Information provided
==*==
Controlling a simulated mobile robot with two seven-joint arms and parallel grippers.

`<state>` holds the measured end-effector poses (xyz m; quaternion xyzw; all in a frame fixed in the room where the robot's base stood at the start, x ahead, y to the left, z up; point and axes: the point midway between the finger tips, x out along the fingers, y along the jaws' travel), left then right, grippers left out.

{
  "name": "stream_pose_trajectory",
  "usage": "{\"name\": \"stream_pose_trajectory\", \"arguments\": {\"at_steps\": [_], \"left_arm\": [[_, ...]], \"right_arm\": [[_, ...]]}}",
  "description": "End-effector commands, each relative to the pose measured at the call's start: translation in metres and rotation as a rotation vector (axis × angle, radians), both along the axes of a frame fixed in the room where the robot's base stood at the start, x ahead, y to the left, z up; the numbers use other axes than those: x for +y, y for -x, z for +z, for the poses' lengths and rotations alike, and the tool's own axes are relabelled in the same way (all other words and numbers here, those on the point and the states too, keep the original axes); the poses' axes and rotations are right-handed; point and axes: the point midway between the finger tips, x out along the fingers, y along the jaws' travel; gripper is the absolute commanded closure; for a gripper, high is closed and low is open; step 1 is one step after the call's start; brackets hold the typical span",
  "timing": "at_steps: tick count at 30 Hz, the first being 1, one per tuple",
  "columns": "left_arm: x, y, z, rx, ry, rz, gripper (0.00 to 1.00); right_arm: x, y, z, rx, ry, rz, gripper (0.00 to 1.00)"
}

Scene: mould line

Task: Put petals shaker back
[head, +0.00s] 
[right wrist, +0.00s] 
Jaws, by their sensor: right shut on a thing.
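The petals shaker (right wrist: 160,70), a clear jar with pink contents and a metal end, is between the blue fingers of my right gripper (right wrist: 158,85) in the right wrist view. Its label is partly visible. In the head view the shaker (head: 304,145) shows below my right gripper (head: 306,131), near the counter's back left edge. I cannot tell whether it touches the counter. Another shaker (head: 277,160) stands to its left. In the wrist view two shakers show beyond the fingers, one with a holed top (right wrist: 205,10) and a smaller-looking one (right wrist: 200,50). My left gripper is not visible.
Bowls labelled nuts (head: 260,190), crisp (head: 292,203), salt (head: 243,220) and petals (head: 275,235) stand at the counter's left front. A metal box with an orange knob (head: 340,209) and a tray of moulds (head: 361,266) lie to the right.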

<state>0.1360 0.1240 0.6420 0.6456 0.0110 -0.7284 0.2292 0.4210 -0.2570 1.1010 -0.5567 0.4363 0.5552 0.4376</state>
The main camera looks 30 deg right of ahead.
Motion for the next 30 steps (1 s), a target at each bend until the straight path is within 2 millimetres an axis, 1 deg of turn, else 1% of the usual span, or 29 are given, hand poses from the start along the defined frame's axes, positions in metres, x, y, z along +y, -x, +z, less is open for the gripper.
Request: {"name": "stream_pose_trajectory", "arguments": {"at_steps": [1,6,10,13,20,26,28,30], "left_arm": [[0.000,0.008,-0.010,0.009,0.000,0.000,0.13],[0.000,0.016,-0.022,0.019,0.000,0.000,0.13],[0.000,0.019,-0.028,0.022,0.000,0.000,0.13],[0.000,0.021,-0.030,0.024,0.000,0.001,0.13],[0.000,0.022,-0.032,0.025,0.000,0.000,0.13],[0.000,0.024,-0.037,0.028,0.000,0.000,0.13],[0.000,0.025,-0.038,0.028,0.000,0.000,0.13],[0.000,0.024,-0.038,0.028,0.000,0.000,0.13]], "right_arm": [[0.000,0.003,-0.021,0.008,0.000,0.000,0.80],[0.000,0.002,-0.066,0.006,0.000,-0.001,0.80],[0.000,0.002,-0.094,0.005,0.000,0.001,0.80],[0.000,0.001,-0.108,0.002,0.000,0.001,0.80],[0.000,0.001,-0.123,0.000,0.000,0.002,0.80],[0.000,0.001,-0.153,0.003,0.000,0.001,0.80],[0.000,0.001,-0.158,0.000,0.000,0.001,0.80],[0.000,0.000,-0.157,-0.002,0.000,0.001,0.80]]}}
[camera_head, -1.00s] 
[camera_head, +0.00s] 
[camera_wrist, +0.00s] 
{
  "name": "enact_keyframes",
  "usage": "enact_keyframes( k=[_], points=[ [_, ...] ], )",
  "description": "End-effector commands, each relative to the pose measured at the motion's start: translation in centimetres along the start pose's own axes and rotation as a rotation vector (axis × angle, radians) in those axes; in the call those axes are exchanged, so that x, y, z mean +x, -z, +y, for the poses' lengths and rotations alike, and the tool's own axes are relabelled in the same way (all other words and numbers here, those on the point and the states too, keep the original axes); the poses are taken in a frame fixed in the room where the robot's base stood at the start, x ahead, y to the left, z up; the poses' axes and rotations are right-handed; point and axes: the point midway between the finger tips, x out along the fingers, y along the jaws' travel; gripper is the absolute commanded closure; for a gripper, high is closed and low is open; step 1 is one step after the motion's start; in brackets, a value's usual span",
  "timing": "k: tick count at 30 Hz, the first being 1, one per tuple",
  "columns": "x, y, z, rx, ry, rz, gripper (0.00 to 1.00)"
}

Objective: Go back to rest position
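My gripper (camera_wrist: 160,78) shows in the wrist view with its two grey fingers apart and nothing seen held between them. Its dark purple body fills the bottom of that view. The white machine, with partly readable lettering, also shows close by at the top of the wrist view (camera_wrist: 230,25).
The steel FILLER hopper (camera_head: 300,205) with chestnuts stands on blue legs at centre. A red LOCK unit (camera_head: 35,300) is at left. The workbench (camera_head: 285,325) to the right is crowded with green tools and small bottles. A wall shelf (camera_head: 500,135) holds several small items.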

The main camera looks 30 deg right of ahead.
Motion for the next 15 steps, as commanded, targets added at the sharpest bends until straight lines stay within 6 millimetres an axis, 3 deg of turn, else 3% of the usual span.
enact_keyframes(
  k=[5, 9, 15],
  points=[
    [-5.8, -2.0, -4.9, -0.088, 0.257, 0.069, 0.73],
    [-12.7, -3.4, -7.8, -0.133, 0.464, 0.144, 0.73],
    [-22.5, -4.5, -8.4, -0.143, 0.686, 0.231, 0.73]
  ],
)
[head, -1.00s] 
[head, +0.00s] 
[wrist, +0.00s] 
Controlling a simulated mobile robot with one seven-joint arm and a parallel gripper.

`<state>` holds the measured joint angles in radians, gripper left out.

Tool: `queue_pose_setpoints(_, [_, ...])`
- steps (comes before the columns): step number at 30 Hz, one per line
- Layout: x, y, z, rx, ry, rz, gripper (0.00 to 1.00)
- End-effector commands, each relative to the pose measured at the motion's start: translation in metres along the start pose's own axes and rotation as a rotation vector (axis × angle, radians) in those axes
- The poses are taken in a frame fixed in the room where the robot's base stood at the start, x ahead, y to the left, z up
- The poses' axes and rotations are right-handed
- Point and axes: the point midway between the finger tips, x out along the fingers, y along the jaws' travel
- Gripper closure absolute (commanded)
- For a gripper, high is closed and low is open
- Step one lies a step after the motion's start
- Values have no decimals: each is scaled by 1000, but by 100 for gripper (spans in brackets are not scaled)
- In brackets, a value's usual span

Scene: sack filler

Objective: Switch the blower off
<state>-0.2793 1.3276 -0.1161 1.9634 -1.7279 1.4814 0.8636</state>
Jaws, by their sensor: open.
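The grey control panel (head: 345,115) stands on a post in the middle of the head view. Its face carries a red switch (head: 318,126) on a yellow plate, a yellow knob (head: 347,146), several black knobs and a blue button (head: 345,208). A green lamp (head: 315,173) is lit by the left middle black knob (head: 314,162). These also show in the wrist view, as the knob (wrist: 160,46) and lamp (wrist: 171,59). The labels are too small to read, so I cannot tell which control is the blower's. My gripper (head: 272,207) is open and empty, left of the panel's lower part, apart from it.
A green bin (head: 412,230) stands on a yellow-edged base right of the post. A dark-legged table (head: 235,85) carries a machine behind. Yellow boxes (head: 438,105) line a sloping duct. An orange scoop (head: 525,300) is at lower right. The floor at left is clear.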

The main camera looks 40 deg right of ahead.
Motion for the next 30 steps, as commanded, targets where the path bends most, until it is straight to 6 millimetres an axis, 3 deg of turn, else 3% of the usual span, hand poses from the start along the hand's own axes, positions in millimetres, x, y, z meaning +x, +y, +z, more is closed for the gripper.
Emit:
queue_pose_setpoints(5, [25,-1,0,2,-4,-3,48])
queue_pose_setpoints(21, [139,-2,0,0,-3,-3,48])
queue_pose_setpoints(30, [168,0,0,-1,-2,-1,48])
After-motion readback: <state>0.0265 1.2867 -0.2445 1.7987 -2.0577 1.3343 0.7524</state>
==*==
Exercise brief
Copy every line above that holds the word "columns".

The result
  "columns": "left_arm: x, y, z, rx, ry, rz, gripper (0.00 to 1.00); right_arm: x, y, z, rx, ry, rz, gripper (0.00 to 1.00)"
  "columns": "x, y, z, rx, ry, rz, gripper (0.00 to 1.00)"
- steps (comes before the columns): step number at 30 Hz, one per line

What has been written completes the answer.